I learned to imitate the vocal patterns and body language of my fellow workers, as adolescents do in trying to learn what patterns to follow in becoming an adult. Later, mimicry extended to drinking, talking politics, smoking, marriage and more. All of my  jobs reinforced that college was my key to a better way of making a living. Even then, my first mental job, doing research as a soldier in the Army after college, felt strange, though it had the physicality of building a lab from scratch using leftover equipment I scrounged from around the base. I approached research and later law as work that exercised my brain rather than muscles. Both kinds of exercise felt good, still do.

The wood split lessons have always applied.  Define and analyze the problem. Gather the necessary tools. Break a huge task into small digestible ones. Look for the easiest opening to a solution.
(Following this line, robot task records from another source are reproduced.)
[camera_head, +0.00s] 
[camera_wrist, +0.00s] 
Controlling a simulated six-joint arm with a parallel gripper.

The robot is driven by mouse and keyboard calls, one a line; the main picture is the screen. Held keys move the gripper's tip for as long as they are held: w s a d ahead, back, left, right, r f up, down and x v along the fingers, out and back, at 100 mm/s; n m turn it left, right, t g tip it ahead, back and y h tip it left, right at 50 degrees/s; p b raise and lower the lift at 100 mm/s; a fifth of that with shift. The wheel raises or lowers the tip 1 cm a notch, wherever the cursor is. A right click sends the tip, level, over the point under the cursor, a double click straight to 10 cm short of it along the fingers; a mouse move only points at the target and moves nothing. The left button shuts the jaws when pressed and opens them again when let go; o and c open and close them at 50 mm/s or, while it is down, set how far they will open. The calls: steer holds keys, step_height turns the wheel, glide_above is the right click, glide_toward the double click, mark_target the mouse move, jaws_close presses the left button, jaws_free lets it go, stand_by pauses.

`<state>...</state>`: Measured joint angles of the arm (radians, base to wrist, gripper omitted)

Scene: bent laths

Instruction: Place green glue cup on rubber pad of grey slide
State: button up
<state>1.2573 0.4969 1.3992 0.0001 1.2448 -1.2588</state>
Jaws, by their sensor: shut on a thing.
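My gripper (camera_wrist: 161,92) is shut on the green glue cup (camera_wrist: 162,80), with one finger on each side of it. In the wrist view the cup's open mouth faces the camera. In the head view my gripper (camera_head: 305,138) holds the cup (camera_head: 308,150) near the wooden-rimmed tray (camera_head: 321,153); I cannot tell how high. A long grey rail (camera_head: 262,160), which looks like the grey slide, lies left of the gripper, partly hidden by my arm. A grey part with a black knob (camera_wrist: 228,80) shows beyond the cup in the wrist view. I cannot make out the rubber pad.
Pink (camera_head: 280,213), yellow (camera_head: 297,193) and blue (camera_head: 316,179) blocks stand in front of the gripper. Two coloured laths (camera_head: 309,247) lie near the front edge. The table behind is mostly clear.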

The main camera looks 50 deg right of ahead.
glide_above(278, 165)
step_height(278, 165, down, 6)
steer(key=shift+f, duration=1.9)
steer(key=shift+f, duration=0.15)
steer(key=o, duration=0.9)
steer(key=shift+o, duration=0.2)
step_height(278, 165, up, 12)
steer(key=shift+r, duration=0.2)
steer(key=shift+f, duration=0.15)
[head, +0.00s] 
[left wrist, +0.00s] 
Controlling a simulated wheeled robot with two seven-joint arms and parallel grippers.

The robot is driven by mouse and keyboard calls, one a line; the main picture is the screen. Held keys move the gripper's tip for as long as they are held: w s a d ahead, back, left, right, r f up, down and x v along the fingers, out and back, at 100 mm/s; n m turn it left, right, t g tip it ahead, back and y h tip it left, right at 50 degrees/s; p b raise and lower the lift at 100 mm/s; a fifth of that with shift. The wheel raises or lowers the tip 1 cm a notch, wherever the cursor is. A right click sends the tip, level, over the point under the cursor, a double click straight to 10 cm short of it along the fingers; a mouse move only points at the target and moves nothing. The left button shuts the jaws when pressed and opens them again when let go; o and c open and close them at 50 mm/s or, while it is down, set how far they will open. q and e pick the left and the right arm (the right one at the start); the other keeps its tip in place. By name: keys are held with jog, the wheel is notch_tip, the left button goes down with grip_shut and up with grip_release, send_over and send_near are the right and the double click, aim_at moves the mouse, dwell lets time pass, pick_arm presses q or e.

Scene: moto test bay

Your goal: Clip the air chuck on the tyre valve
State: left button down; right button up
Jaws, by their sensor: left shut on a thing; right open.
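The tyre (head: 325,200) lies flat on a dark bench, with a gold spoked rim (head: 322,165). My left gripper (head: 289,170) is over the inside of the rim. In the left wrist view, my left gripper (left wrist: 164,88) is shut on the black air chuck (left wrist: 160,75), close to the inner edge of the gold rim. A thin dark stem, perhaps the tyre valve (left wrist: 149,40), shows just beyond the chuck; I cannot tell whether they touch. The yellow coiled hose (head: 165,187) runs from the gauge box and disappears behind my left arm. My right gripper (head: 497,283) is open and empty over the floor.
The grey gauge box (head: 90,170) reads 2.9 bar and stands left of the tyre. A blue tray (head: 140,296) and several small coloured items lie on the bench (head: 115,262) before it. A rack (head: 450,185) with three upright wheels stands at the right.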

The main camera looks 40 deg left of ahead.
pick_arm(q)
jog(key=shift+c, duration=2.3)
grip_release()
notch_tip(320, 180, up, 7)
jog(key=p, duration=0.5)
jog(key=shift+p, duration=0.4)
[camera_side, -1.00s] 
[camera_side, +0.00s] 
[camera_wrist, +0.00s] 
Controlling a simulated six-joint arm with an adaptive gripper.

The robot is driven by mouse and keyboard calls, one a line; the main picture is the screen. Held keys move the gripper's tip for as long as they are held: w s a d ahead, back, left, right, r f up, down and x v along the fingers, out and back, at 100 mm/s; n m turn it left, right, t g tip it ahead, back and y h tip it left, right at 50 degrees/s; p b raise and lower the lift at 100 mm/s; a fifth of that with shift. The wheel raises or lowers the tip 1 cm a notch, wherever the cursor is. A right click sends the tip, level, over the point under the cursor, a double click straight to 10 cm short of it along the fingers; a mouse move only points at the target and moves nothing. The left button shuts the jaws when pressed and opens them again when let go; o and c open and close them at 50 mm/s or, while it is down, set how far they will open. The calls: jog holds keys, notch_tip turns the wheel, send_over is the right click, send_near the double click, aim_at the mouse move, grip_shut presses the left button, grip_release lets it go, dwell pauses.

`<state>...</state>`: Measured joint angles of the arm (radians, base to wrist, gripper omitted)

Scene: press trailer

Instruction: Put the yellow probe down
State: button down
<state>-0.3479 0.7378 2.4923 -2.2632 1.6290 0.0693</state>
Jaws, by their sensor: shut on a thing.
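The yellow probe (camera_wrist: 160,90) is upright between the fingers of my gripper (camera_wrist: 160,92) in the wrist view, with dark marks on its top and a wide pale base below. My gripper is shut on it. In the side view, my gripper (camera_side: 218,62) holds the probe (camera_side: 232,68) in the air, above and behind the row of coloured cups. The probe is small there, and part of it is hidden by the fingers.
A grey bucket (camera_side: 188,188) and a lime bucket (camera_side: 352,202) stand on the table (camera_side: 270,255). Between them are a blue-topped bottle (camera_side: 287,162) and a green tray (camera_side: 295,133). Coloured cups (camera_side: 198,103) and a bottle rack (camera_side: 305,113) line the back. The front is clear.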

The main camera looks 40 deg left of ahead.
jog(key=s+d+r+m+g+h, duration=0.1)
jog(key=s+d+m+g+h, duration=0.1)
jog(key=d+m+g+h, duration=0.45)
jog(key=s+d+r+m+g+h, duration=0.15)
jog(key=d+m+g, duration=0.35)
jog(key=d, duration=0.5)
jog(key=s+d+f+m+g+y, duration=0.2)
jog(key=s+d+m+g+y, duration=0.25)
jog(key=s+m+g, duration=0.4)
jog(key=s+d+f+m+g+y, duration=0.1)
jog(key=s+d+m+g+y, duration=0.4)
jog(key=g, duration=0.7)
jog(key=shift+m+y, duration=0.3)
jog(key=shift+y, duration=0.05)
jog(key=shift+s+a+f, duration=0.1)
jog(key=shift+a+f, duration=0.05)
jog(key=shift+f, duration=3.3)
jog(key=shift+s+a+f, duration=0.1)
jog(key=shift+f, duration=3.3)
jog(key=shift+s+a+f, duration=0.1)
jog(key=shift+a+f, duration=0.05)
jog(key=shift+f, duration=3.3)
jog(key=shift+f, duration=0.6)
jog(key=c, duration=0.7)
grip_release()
Focus on the task. If need be, make an opponent the target. Pace and conserve energy. When the pieces are solved, organize them into a neat, organized, logical package.

So now I am a Geezer, working life done. I can afford to buy split wood, but every autumn I walk to my log pile with sledge, wedges and splitter in. I love the feel of tools in my hands, the feedback of a smooth swing, the satisfied feeling when a log splits just where I wanted. Being warmed by the fire is a bonus. When I take a break, I sit on an outside bench and listen to the wind rustling the dried leaves and the geese honking overhead, urging each other southward. And I remember my first hard job with a smile.


In the past, I was a patent litigator. In the present I am a motorcyclist, a world traveler, a learning-to-be-writer and a devourer of books and New York City culture.